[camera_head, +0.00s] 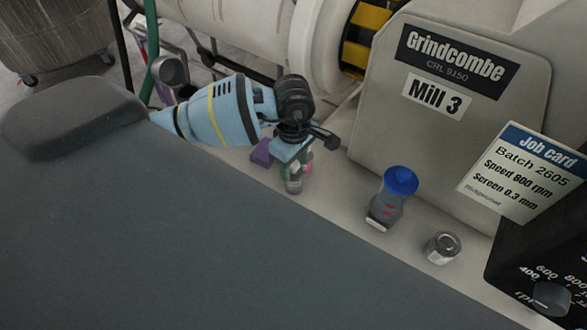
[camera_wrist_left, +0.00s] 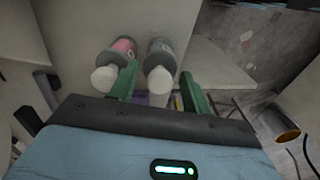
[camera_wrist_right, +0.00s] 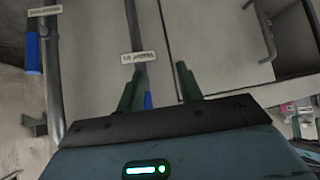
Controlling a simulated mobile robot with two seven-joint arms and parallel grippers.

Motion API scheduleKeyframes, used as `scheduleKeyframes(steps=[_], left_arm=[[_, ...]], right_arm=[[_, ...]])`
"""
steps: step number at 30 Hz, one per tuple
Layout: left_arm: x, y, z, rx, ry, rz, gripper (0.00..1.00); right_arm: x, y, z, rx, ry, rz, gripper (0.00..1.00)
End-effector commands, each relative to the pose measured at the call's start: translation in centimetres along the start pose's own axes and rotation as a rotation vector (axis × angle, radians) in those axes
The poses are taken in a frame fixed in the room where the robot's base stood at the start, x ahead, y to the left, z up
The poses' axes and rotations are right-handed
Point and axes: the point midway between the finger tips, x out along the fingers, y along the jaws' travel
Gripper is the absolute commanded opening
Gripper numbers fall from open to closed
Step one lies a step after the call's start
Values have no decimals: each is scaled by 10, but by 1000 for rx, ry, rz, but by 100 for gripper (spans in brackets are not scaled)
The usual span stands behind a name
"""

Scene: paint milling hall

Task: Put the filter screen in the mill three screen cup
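I cannot make out a filter screen for certain in any view. A grey round cup-like part (camera_head: 172,70) sits by the machine at the upper left in the head view; I cannot tell whether it is the screen cup. My left gripper (camera_head: 297,168) is over the ledge in front of Mill 3, among small bottles. In the left wrist view its green fingers (camera_wrist_left: 160,88) are apart, with a grey white-capped bottle (camera_wrist_left: 160,57) showing between them and a pink-banded bottle (camera_wrist_left: 120,52) to the left. My right gripper (camera_wrist_right: 158,88) is open; it is outside the head view.
The ledge also carries a purple block (camera_head: 262,152), a blue-capped bottle (camera_head: 388,203) and a small metal can (camera_head: 442,247). The Mill 3 housing (camera_head: 430,150) stands behind, with a job card (camera_head: 525,172). In the right wrist view, a blue-handled lever (camera_wrist_right: 33,52) hangs at left.

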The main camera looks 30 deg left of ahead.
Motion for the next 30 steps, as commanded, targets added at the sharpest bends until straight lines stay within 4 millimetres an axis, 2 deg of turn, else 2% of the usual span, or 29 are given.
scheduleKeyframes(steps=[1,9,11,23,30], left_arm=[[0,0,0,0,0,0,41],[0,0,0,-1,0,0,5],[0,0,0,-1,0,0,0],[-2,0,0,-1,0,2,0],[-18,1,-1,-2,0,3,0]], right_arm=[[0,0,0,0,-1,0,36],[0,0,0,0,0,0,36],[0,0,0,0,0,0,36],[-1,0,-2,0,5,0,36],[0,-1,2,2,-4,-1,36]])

● **Challenge**: Print, without alteration, the lines from the line with "Values have no" to the line with "The main camera looks 30 deg left of ahead.". Include both of them, and omit every other line.

● **Result for this exercise**:
Values have no decimals: each is scaled by 10, but by 1000 for rx, ry, rz, but by 100 for gripper (spans in brackets are not scaled)
The usual span stands behind a name
"""

Scene: paint milling hall

Task: Put the filter screen in the mill three screen cup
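I cannot make out a filter screen for certain in any view. A grey round cup-like part (camera_head: 172,70) sits by the machine at the upper left in the head view; I cannot tell whether it is the screen cup. My left gripper (camera_head: 297,168) is over the ledge in front of Mill 3, among small bottles. In the left wrist view its green fingers (camera_wrist_left: 160,88) are apart, with a grey white-capped bottle (camera_wrist_left: 160,57) showing between them and a pink-banded bottle (camera_wrist_left: 120,52) to the left. My right gripper (camera_wrist_right: 158,88) is open; it is outside the head view.
The ledge also carries a purple block (camera_head: 262,152), a blue-capped bottle (camera_head: 388,203) and a small metal can (camera_head: 442,247). The Mill 3 housing (camera_head: 430,150) stands behind, with a job card (camera_head: 525,172). In the right wrist view, a blue-handled lever (camera_wrist_right: 33,52) hangs at left.

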The main camera looks 30 deg left of ahead.

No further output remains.